Unless you have an auxiliary data structure, or the bit width "b" is fixed, then you cannot randomly access a specific block. If the bit width is fixed, the whole discussion is moot. If you have an auxiliary data structure, then it is a whole other story.

My understanding is that we have
|h1 h2 h3 h4 h5 h6|p1 p2 p3 p4 p5 p6 p7 p8|
where h1 is the header of p1 containing b (bit-length used to encode p1). p1 is the encoding of 16 elements using b bits for each of them.

Once you read |h1 h2 h3 h4 h5 h6|, you can easily skip to p6 since you know number of elements and bit-length. This specific skip will cost very likely 2 cache misses.

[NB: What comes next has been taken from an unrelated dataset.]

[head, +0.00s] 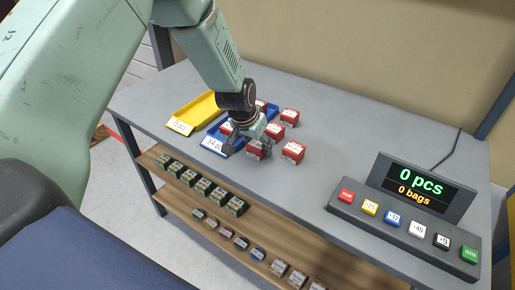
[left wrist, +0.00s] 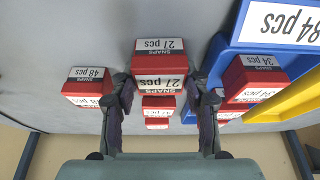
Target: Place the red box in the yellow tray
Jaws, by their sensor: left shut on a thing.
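My left gripper (head: 250,146) is shut on a red box (head: 256,152) at the front of a group of red boxes on the grey table. In the left wrist view, the gripper (left wrist: 163,95) has one finger on each side of this box (left wrist: 161,62), whose labels read 27 pcs. I cannot tell whether it is lifted off the table. The yellow tray (head: 179,125) lies at the back left of the table, beyond the blue tray, and looks empty in its visible part. Its edge also shows at the right of the left wrist view (left wrist: 300,98). My right gripper is not in view.
The blue tray (head: 207,148) stands between my gripper and the yellow tray and holds red boxes. Other red boxes (head: 293,152) stand close around my gripper. A display (head: 420,187) and button panel (head: 400,222) stand at the right. Small boxes line the lower shelf (head: 265,226).

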@amallia when you access data sequentially prefetching may reduce the cost of the second cache miss IMHO.
Not sure this is always true. It really depends how far you want to skip. What you are saying might be true for 1-2 cache lines. Right?

@amallia ok, a test could tell this, but my point is that binary packing for inverted files is actually super fast. Everybody is working on this problem and it has been a bit overresearched. However, if you are interested in compression, I have a much less researched compression problem with potentially a much bigger impact. Actually, it is even two problems. :-)

I sent you an email.

Once you read |h1 h2 h3 h4 h5 h6|, you can easily skip to p6 since you know number of elements and bit-length. This specific skip will cost very likely 2 cache misses.

Interesting.

There are two scenarios that I have in mind.

If you are not using differential coding, then you are correct.

But if you are using differential coding... then due to differential coding, you need to know the prefix sum of all the values up to that point if you want to skip ahead. So you need some kind of skipping data structure.